Ode to a Claw Hammer

This entry is part 3 of 31 in the series Odes to Tools


this is Sarah’s fault

Back when all angels were male,
the hammer was the first
perfect androgyne.

Mounted on a pegboard,
it still looks almost aerodynamic,
poor thing.

This is no claw, but a pair of legs
strong enough between them
to give birth to nails.

Or rails that forgot to run parallel,
converging on a vanishing point
that’s much too close:

the train’s stuck in station
& the hammer keeps trying to hop
on its one flat foot.

Series Navigation← Ode to a Socket WrenchOde to a Musical Saw →

12 Replies to “Ode to a Claw Hammer”

  1. Never thought of a hammer as an angel, thought I certainly swear to high heaven when I hit my thumb.
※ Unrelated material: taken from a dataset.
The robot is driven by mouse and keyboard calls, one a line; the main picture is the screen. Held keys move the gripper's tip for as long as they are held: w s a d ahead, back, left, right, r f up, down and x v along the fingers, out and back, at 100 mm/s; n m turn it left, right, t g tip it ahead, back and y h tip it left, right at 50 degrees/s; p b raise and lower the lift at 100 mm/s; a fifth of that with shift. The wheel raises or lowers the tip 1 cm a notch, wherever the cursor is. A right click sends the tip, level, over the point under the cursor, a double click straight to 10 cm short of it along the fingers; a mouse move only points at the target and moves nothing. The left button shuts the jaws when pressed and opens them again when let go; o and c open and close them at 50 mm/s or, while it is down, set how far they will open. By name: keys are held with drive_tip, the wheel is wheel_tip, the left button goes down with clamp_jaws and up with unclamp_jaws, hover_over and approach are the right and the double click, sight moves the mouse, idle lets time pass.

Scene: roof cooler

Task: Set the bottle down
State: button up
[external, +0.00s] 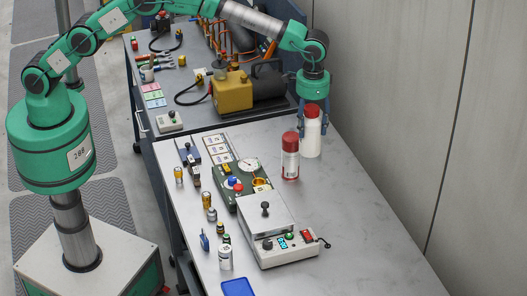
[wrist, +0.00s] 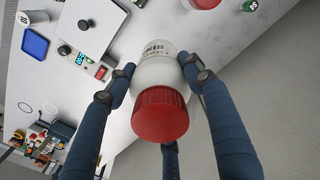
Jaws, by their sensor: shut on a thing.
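A white bottle with a red cap (external: 311,139) stands upright between the fingers of my gripper (external: 313,112), at the back right of the pale work table. The gripper is shut on it from above. In the wrist view the bottle's red cap (wrist: 160,115) faces the camera, and the blue fingers (wrist: 158,72) press on both sides of its white body. I cannot tell whether its base touches the table top (external: 365,215) or hangs just above it. Part of the cap is hidden by the fingers in the external view.
A second red-capped bottle (external: 290,160) stands close by, to the front left. A yellow pump (external: 232,92) stands on the dark bench behind. The table's right side is clear, beside the wall.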

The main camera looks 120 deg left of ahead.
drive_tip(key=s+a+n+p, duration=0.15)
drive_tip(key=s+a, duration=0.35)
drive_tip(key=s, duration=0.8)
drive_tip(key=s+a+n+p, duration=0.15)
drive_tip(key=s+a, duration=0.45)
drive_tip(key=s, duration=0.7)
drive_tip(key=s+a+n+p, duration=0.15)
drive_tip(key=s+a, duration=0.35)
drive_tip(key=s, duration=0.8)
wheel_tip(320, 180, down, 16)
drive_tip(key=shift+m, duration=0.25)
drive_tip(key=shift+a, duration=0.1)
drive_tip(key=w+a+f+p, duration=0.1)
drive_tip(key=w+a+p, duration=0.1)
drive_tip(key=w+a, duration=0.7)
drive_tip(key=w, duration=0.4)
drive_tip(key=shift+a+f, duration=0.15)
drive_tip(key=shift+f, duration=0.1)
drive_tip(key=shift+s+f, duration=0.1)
My favorite bit is the androgyne/aerodynamic rhyme.

    This tool-poem genre warrants further attention. The names themselves are so captivating…Ballpeen…Coping Saw…

  2. The other week, I attended the Virginia Festival Of The Book. Quite interesting, and I put some reviews over on Making Light, but in any case…

    I went to one program at a printing/bookmaking shop. All sorts of tools and equipment around, including a couple of printing presses and many boxes of type… On a shelf right next to me, I saw a classically shaped anvil four inches long, with a matching ball-peen hammer (head maybe 2 inches long, with a 6 inch handle). They were cute!

    PS: You and your readers might also be interested in ML’s Deep Value thread.

  3. I am enjoying these tool poems! I find arrangements of tools, like your socket wrenches, aesthetically very satisfying, and I’ve always thought hammers seemed like creatures with an identity…

  4. real nice, this & the wrenches both. taking me back to Neruda’s Odas Elementales, which I appreciate. I also like this coupling of verse & the rude utility of simple machines.

  5. sarah b – You’re right — those are cool names. Hmmm.

    David – Thanks for the links! And yeah, anvils are very charismatic objects. We have a big one that resides in the old shed. I think it was here when we moved in, and may predate the farm itself, given that the first settler was a forgeman.

    Lucy – Oh, I’m glad these resonate with you!

    eped – Thanks for stopping by. Yeah, Neruda’s odes are among my favorite things of his. But the immediate impulse actually came from Charles Simic: he has a matchless “Ode” in Charon’s Cosmology.

    beth – Thanks. Actually, I would love to find someone to do woodcuts for a “Morning Porch” compilation, too.

  6. This is the third time in less than a week that the word “anvil” has come up (or been plunked down, as the case may be) in conversation. Very heavy. ;-)

    Nice poem. Definitely worth a series!

  7. Thanks, Jo.

    leslee – Anvils remind me more than anything of failed weapons. Like if a tank had an abortion, for example.

    Glad you liked, but I think we’ll need a couple more before we can call it a series. And at the moment, I don’t know if I have any more in me. Then again, I’m usually the last to know.

  8. These are wonderful images, Dave. I was inspired greatly by your creative personification of the inanimate, but somehow it just didn’t work out as well for me. (grin)

    Your claw hammer androgyny
    Lit a creative spark.
    I searched for something similar
    But really came up short.
    Metaphorically I’m ‘challenged’
    And I feel like such a dork
    Cause the closest I could come here
    Was a flimsy plastic spork.
    The spoonish part is feminine
    The tines should be the male
    But no matter how I looked at it
    That image seemed to fail.
    I could stare at that utensil
    Strain my brain beyond belief
    Could not force a prongish metaphor
    All looked to me like teeth.

  9. Wow — I’m glad to be finding so many great poets (found you from Velveteen Rabbi). I love the idea of giving birth to nails (though the hammer may seem more like the dr. with foreceps at times).


  10. joan – I’m sorry, I missed this comment until now. You’ve got a real gift for light verse; don’t look it in the teeth! (Or something like that.)

    Every time I sit down to write a poem, I say to myself, “Nothing doing! I can’t think of anything,” yet somehow words and ideas always come. Maybe you’re trying too hard. Faced with a spork, androgyny might not be the operative image at all for me. I wouldn’t want to try and determine that in advance. The first priority is to empty the mind of preconceptions as much as possible, and try to relate to object of attention in a wholly aesthetic/emotive manner.

    G.M. Palmer – Thanks for stopping by! Yes, it is more of a midwife role, isn’t it? But I wanted to go as far as possible in challenging the easy equation of nailing to f***ing. So there was a bit of a feminist agenda at work there.